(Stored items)

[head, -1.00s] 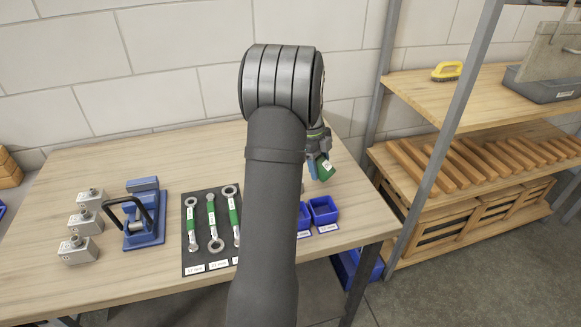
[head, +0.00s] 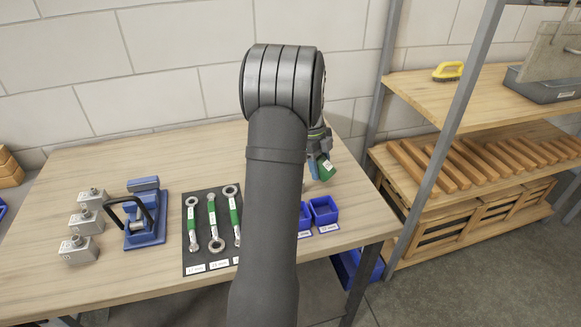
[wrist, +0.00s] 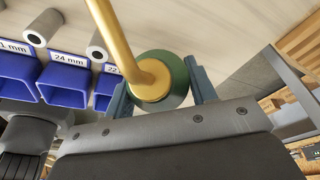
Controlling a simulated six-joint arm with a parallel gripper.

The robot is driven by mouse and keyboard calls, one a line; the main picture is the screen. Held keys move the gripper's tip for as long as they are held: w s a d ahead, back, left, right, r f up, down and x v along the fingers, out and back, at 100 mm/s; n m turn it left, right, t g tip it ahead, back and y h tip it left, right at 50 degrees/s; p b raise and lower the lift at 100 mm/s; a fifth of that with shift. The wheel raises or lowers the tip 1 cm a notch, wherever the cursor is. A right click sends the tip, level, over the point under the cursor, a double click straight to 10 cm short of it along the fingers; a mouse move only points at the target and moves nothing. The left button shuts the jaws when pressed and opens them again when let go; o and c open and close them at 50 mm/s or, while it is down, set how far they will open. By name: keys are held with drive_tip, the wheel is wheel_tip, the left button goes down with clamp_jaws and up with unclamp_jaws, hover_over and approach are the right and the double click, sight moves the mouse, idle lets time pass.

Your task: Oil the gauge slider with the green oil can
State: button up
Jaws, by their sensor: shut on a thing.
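The green oil can (head: 326,168) is in my gripper (head: 318,158), held off the tabletop at the right part of the bench, partly hidden by my arm. In the wrist view the can (wrist: 178,78) shows as a round green body with a brass spout (wrist: 120,45) rising from it toward the camera. The two blue jaws of my gripper (wrist: 160,92) are shut on its sides. I cannot pick out the gauge slider for certain. A blue device with a black handle (head: 145,220) stands on the left half of the bench.
Wrenches with green labels lie on a black mat (head: 200,258) in the middle. Small blue bins (head: 323,212) stand at the right, with grey cylinders behind them in the wrist view (wrist: 45,26). Grey blocks (head: 78,250) stand at the left. A shelf rack (head: 455,95) is to the right.

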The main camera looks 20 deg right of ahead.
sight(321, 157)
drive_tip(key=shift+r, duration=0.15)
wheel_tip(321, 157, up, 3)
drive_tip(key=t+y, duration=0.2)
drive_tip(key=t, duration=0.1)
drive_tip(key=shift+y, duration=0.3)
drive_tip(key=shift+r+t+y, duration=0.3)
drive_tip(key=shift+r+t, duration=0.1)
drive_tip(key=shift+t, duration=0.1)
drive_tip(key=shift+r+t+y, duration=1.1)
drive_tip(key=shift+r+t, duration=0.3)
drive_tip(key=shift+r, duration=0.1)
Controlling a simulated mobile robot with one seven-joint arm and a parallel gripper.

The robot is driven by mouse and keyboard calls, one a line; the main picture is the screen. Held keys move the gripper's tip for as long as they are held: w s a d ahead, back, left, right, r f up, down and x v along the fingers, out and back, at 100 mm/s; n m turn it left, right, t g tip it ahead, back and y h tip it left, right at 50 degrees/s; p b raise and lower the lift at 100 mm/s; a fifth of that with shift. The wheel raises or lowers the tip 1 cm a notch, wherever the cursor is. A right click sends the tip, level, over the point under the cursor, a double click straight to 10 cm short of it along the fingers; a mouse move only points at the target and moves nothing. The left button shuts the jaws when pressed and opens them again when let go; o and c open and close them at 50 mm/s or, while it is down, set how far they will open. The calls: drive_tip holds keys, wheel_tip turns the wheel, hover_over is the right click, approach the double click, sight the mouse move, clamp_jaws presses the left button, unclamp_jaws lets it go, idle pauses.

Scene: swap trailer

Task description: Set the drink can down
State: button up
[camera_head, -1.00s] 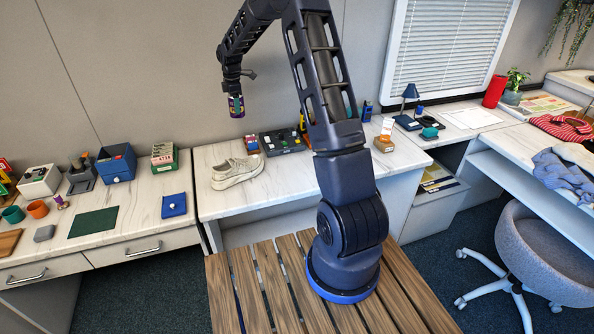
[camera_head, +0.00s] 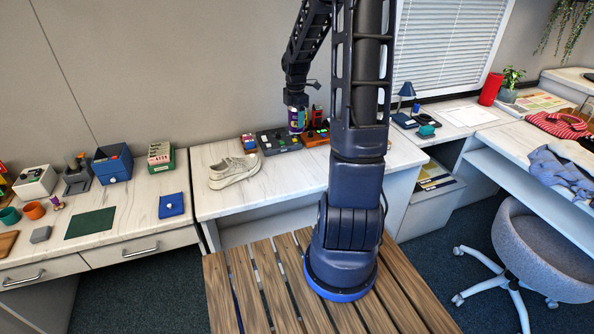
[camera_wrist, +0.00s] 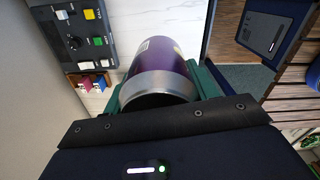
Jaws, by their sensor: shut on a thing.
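The drink can (camera_head: 297,119), purple with a silver rim, is held by my gripper (camera_head: 297,106) above the middle counter, in front of the back wall. In the wrist view the can (camera_wrist: 165,62) fills the space between the green fingers of my gripper (camera_wrist: 160,88), which are shut on it. The can hangs near the dark control box (camera_head: 279,141) and an orange thing (camera_head: 316,136) on the counter. The exact gap between the can and the counter cannot be told.
A small red and blue item (camera_head: 248,142) sits left of the control box. A blue lamp (camera_head: 406,92) stands further right.

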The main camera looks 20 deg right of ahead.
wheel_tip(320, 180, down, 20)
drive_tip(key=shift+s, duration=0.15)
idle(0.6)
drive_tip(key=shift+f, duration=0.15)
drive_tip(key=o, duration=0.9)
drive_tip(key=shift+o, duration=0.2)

**What you have to do:** Omit every image. Quote each record exactly.

**Result of this exercise:**
[head, -1.00s] 
[head, +0.00s] 
[wrist, +0.00s] 
Controlling a simulated six-joint arm with a parallel gripper.

The robot is driven by mouse and keyboard calls, one a line; the main picture is the screen. Held keys move the gripper's tip for as long as they are held: w s a d ahead, back, left, right, r f up, down and x v along the fingers, out and back, at 100 mm/s; n m turn it left, right, t g tip it ahead, back and y h tip it left, right at 50 degrees/s; p b raise and lower the lift at 100 mm/s; a fifth of that with shift. The wheel raises or lowers the tip 1 cm a notch, wherever the cursor is. A right click sends the tip, level, over the point under the cursor, a double click straight to 10 cm short of it along the fingers; a mouse move only points at the target and moves nothing. The left button shuts the jaws when pressed and opens them again when let go; o and c open and close them at 50 mm/s or, while it is down, set how far they will open. By name: keys are held with drive_tip, the wheel is wheel_tip, the left button goes down with clamp_jaws and up with unclamp_jaws, hover_over and approach are the right and the double click, sight moves the mouse, idle lets time pass.

Your task: Oil the gauge slider with the green oil can
State: button up
Jaws, by their sensor: shut on a thing.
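The green oil can (head: 326,168) is in my gripper (head: 318,158), held off the tabletop at the right part of the bench, partly hidden by my arm. In the wrist view the can (wrist: 178,78) shows as a round green body with a brass spout (wrist: 120,45) rising from it toward the camera. The two blue jaws of my gripper (wrist: 160,92) are shut on its sides. I cannot pick out the gauge slider for certain. A blue device with a black handle (head: 145,220) stands on the left half of the bench.
Wrenches with green labels lie on a black mat (head: 200,258) in the middle. Small blue bins (head: 323,212) stand at the right, with grey cylinders behind them in the wrist view (wrist: 45,26). Grey blocks (head: 78,250) stand at the left. A shelf rack (head: 455,95) is to the right.

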The main camera looks 20 deg right of ahead.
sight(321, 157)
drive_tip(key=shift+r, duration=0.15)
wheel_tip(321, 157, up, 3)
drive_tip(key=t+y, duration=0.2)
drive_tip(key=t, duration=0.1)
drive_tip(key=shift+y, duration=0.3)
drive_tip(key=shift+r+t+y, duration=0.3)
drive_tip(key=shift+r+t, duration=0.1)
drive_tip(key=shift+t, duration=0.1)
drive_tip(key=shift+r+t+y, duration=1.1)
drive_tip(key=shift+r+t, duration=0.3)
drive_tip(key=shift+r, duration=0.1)
Controlling a simulated mobile robot with one seven-joint arm and a parallel gripper.

The robot is driven by mouse and keyboard calls, one a line; the main picture is the screen. Held keys move the gripper's tip for as long as they are held: w s a d ahead, back, left, right, r f up, down and x v along the fingers, out and back, at 100 mm/s; n m turn it left, right, t g tip it ahead, back and y h tip it left, right at 50 degrees/s; p b raise and lower the lift at 100 mm/s; a fifth of that with shift. The wheel raises or lowers the tip 1 cm a notch, wherever the cursor is. A right click sends the tip, level, over the point under the cursor, a double click straight to 10 cm short of it along the fingers; a mouse move only points at the target and moves nothing. The left button shuts the jaws when pressed and opens them again when let go; o and c open and close them at 50 mm/s or, while it is down, set how far they will open. The calls: drive_tip holds keys, wheel_tip turns the wheel, hover_over is the right click, approach the double click, sight the mouse move, clamp_jaws presses the left button, unclamp_jaws lets it go, idle pauses.

Scene: swap trailer

Task description: Set the drink can down
State: button up
[camera_head, -1.00s] 
[camera_head, +0.00s] 
[camera_wrist, +0.00s] 
Jaws, by their sensor: shut on a thing.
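The drink can (camera_head: 297,119), purple with a silver rim, is held by my gripper (camera_head: 297,106) above the middle counter, in front of the back wall. In the wrist view the can (camera_wrist: 165,62) fills the space between the green fingers of my gripper (camera_wrist: 160,88), which are shut on it. The can hangs near the dark control box (camera_head: 279,141) and an orange thing (camera_head: 316,136) on the counter. The exact gap between the can and the counter cannot be told.
A small red and blue item (camera_head: 248,142) sits left of the control box. A blue lamp (camera_head: 406,92) stands further right.

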The main camera looks 20 deg right of ahead.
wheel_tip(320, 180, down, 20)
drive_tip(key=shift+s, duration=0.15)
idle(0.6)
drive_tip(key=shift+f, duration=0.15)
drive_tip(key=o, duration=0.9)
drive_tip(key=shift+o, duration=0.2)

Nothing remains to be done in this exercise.